Warner scored two Test centuries before his first in ODIs, which seems a bit mad. Also mad how it’s taken a player of Warner’s ability and attributes 71 goes to get a T20 century. Anyway, he’s done it now. And on his birthday, so that’s a nice thing to happen. Retains an outside shot of Grand Slam Club membership too, you know. Fits the profile.

Afghanistan, England, Zimbabwe: Best of the rest

Alex Hales (England)
A man whose efforts as Test-opener-picked-on-white-ball-form may be in need of reevaluation in the light of Jason Roy’s travails. Anyway. Misses out on the three-format hundreds club by just six runs thanks to a Test best of 94. Joe Root is just 10 runs short – a T20I best of 90* that is, you’d think, now unlikely to be bettered. There are plenty of likelier contenders for that elusive T20 century. Eoin Morgan has a T20I best of 85 not out to go with his 12 ODI hundreds (for England) and a couple in another lifetime when a) Eoin Morgan played Test cricket and b) having an average of 30 with two hundreds from 16 Tests for England got you dropped and forgotten forever as a disastrous horrible failure rather than hailed as the saviour of five-day batsmanship in the motherland. If Jonny Bairstow and/or Jos Buttler properly pin down a T20 opening spot they have the best chance, while Ben Stokes’ inherent Ben Stokesness means it would be folly to rule him out. Leftfield shout: Moeen Ali. Yeah.

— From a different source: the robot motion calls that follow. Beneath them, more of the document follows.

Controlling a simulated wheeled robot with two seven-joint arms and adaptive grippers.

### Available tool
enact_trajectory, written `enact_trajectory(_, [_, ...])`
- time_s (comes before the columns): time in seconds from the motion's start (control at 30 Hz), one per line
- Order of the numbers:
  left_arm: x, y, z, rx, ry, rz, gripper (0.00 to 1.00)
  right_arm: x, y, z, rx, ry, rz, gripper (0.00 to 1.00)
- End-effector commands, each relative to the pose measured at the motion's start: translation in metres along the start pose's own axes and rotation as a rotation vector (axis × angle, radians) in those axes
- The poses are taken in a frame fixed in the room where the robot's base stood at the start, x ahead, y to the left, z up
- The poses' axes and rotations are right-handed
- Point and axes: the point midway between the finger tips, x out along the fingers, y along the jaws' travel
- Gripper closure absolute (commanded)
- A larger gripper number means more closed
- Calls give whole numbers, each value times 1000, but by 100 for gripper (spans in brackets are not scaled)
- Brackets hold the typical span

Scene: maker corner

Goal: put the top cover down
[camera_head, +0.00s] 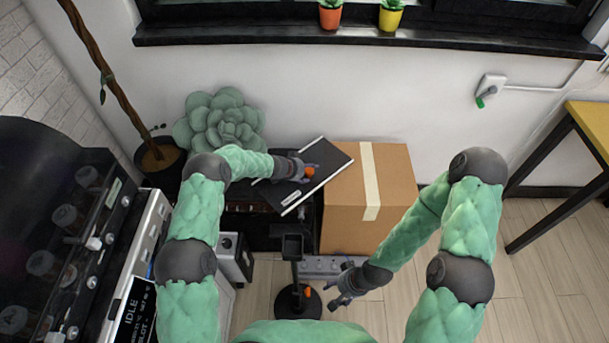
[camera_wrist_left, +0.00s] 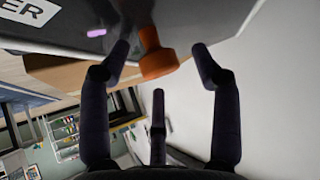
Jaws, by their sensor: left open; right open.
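The top cover (camera_head: 325,156) is a dark panel with a white edge strip, a label and an orange knob (camera_head: 310,172). It lies askew over a dark box-shaped unit (camera_head: 266,230), with one corner reaching the cardboard box. I cannot tell if it rests there or is raised. My left gripper (camera_head: 308,168) is open at the knob. In the left wrist view the orange knob (camera_wrist_left: 158,62) sits just beyond the open fingers (camera_wrist_left: 163,65), below the cover's grey face (camera_wrist_left: 200,22). My right gripper (camera_head: 337,296) is open and empty, low down at the front.
A cardboard box (camera_head: 341,210) stands right of the dark unit. A black stand (camera_head: 292,250) and a grey box (camera_head: 322,267) are in front. A succulent (camera_head: 219,122) is behind left, by the wall. Open floor (camera_head: 480,290) lies at the right, near a yellow-topped table (camera_head: 590,125).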

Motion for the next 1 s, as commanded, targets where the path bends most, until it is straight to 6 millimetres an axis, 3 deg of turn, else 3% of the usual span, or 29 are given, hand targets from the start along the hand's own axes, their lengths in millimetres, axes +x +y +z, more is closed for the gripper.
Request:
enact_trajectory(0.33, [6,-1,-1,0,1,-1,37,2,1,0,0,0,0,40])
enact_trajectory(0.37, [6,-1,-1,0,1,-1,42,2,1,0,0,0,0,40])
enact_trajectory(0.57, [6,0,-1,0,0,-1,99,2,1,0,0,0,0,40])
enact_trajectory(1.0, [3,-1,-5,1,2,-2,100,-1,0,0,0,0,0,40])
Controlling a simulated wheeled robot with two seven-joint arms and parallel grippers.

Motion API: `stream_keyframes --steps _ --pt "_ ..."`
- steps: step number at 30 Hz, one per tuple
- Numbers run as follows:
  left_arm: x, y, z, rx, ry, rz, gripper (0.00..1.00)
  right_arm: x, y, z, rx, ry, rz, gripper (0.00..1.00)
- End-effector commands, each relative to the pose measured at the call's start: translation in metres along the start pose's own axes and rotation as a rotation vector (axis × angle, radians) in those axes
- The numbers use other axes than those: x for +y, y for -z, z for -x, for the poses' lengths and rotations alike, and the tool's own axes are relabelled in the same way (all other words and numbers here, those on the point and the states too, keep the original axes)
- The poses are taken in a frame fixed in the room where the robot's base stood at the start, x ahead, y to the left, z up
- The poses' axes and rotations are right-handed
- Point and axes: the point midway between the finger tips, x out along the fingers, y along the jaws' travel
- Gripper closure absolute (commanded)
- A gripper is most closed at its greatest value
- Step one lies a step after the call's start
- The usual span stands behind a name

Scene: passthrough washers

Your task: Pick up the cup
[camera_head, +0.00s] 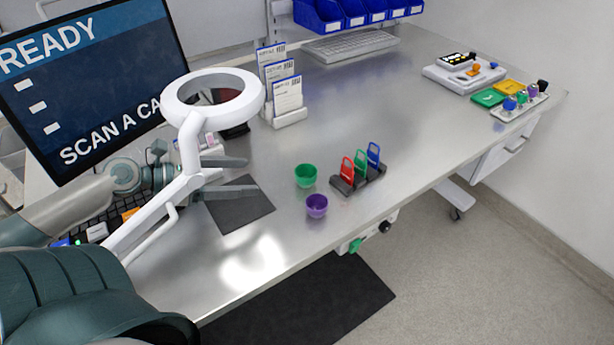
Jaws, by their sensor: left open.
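Two small cups stand upright on the metal bench: a green cup (306,176) and, just in front of it, a purple cup (316,206). My left gripper (250,176) reaches in from the left behind the white ring-lamp stand. Its two grey fingers are apart, with nothing seen between them. The fingers point right toward the cups and stop short of the green cup, to its left. My right gripper is not in view.
A white ring magnifier (253,92) on its arm partly hides my left wrist. A black rack with coloured tags (358,172) stands right of the cups. A dark mat (240,213) lies under the fingers. The screen (95,75) stands left. Bench between the cups and card holder (289,117) is clear.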

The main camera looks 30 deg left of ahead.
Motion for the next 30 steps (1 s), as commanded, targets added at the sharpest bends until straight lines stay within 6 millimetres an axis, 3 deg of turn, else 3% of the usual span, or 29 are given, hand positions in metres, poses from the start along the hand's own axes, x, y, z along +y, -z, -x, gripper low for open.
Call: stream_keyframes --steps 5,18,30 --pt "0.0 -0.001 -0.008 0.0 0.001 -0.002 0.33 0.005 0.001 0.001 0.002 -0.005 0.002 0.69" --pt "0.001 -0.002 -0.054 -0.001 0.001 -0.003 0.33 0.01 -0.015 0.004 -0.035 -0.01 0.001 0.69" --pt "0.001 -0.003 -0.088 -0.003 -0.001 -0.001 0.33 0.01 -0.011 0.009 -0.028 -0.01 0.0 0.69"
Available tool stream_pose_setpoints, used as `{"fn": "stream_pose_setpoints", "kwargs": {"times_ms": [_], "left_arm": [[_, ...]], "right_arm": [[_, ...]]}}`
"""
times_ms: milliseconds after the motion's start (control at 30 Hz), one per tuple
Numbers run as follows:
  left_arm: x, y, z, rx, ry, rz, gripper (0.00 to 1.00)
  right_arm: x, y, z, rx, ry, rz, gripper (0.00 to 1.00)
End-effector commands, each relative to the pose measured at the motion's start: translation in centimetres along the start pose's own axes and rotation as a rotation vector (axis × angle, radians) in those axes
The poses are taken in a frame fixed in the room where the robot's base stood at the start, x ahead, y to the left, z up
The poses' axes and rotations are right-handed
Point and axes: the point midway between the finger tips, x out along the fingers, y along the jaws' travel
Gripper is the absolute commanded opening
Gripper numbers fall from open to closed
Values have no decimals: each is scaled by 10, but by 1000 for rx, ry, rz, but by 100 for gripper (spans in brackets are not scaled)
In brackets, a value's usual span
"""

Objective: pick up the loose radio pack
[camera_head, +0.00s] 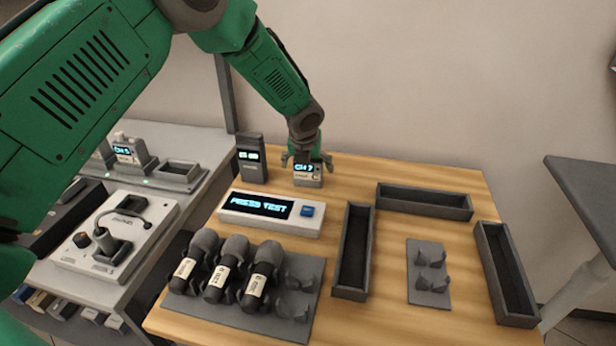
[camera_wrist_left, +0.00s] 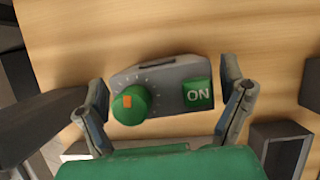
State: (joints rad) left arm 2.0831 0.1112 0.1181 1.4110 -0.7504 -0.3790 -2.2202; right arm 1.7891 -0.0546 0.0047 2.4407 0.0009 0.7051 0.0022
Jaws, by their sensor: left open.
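The loose radio pack (camera_head: 308,177), a small grey box with a lit "CH 7" display, stands on the wooden table behind the white "PRESS TEST" box. My left gripper (camera_head: 307,162) is over it from above, with its fingers spread to either side. In the left wrist view the pack's top (camera_wrist_left: 165,84) shows a green knob with an orange mark and a green "ON" button. It lies between the open fingers of my left gripper (camera_wrist_left: 163,98), with a gap visible at the right finger. Whether the left finger touches it I cannot tell. My right gripper is not in view.
A dark handheld unit (camera_head: 251,160) stands close left of the pack. The white test box (camera_head: 268,211) is in front. Microphones (camera_head: 225,272) lie in a grey holder nearer. Dark open trays (camera_head: 353,250) stand to the right. Bare wood is free right behind the test box.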

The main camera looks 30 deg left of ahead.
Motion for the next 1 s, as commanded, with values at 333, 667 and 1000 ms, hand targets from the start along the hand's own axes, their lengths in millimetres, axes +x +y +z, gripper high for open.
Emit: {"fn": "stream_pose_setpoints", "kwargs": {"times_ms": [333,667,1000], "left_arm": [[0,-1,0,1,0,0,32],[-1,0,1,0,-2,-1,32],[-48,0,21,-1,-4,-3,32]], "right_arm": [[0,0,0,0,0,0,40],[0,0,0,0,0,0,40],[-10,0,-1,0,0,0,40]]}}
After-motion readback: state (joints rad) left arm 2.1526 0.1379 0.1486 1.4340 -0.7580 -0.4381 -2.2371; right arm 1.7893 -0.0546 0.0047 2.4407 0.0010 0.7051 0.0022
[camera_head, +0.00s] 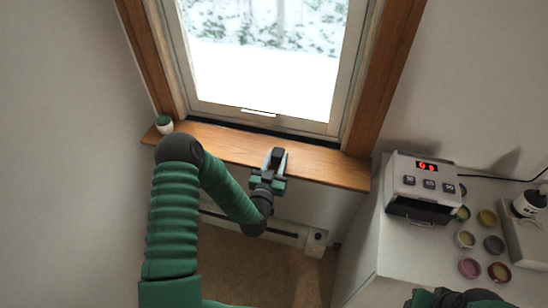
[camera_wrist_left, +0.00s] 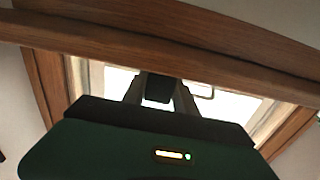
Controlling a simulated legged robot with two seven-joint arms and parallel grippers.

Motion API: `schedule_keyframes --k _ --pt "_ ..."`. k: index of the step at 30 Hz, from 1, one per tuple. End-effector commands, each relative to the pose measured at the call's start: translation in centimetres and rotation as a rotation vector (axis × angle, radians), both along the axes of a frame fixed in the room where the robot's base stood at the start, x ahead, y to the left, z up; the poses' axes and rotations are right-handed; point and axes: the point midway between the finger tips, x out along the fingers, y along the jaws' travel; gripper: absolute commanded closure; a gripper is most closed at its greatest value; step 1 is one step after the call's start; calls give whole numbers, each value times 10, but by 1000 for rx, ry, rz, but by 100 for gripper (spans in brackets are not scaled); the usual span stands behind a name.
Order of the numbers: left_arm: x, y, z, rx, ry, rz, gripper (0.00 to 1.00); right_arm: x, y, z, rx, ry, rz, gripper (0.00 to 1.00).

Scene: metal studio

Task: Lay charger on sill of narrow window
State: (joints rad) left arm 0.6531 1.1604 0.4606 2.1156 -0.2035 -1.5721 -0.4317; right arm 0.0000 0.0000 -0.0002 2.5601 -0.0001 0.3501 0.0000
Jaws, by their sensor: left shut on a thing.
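The charger (camera_head: 277,154) is a small black block between the fingers of my left gripper (camera_head: 276,160). In the head view it shows over the front part of the wooden sill (camera_head: 230,144) below the narrow window (camera_head: 262,62). I cannot tell whether the charger touches the sill. In the left wrist view the dark charger (camera_wrist_left: 158,88) sits between the two fingers, with the wooden sill edge (camera_wrist_left: 230,59) beyond. My left gripper is shut on the charger. Of my right arm only a green and black part shows at the bottom right; its fingers are not visible.
A small white and green pot (camera_head: 164,125) stands at the sill's left end. At right, a white cabinet holds a metal box with a red display (camera_head: 424,186) and several small round tins (camera_head: 494,244). A baseboard heater runs below.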

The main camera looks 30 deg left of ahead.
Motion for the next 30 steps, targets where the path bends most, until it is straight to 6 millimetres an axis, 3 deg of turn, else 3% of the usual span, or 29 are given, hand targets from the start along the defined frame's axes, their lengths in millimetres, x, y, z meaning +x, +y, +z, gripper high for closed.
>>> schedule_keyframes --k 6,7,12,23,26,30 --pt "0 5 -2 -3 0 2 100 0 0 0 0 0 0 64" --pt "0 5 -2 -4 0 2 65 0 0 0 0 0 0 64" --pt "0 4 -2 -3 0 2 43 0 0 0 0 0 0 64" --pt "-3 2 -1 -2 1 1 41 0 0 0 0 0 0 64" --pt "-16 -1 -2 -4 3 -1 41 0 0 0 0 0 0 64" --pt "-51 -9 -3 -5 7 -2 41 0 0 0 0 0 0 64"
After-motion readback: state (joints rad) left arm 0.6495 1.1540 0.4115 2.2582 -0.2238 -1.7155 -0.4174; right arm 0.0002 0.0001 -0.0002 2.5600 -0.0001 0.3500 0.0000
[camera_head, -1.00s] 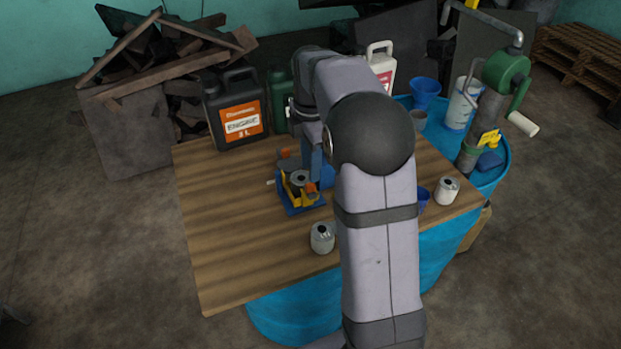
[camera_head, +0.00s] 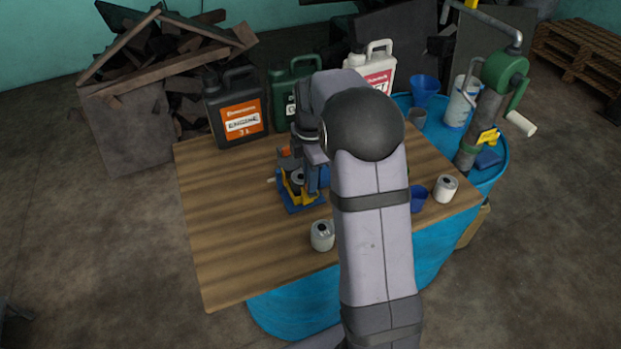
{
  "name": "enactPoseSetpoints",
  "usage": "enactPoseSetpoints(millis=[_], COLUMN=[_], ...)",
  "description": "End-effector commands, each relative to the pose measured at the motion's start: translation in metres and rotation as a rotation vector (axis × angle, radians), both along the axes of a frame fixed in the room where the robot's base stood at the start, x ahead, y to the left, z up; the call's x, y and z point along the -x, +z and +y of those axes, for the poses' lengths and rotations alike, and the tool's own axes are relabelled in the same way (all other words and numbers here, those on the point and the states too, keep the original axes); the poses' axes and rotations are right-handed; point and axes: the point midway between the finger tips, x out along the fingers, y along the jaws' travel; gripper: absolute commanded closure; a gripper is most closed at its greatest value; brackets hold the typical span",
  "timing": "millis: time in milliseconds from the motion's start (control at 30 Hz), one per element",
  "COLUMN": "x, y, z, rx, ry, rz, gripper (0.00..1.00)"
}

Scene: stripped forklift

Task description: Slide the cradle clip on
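A small blue fixture (camera_head: 302,206) with yellow and orange parts stands on the wooden table, left of my arm. A dark round part (camera_head: 297,176) sits in its middle, and a pale pin sticks out to the left. My gripper (camera_head: 312,188) is at the right side of the fixture, close to it or touching it; I cannot tell which. My wrist and arm cover much of that side. The fingertips are too small and hidden to tell whether they hold anything. I cannot make out the cradle clip for certain.
A black engine oil jug (camera_head: 238,108), a green jug (camera_head: 281,95) and a white jug (camera_head: 383,68) stand along the back. The table's left part (camera_head: 225,220) is clear.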

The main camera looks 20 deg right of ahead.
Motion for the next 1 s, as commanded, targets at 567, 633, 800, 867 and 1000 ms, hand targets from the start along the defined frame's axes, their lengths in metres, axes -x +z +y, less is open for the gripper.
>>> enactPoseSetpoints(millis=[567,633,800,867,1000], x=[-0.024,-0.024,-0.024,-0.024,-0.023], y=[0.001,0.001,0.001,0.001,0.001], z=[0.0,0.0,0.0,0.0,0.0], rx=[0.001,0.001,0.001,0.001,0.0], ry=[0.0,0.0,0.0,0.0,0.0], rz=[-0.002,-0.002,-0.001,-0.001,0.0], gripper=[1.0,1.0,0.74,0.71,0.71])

Hamilton Masakadza (Zimbabwe)
One run behind Hales comes Masakadza thanks to a T20I high score of 93*. And that’s as close as he’ll get having announced his retirement last month. Gutting.

Rahmat Shah (Afghanistan)
He’s exactly 100 runs away having never played a T20I but he’s the only Test centurion in Afghanistan cricket so he’s rarer than a T20I century-maker. Shoutout to Hazratullah Zazai for having a T20I best of 162* but just one 50 in ODIs and no Test caps, while Mohammad Shahzad would surely have added a Test ton to his ODI and T20 efforts given more than two games to go at it.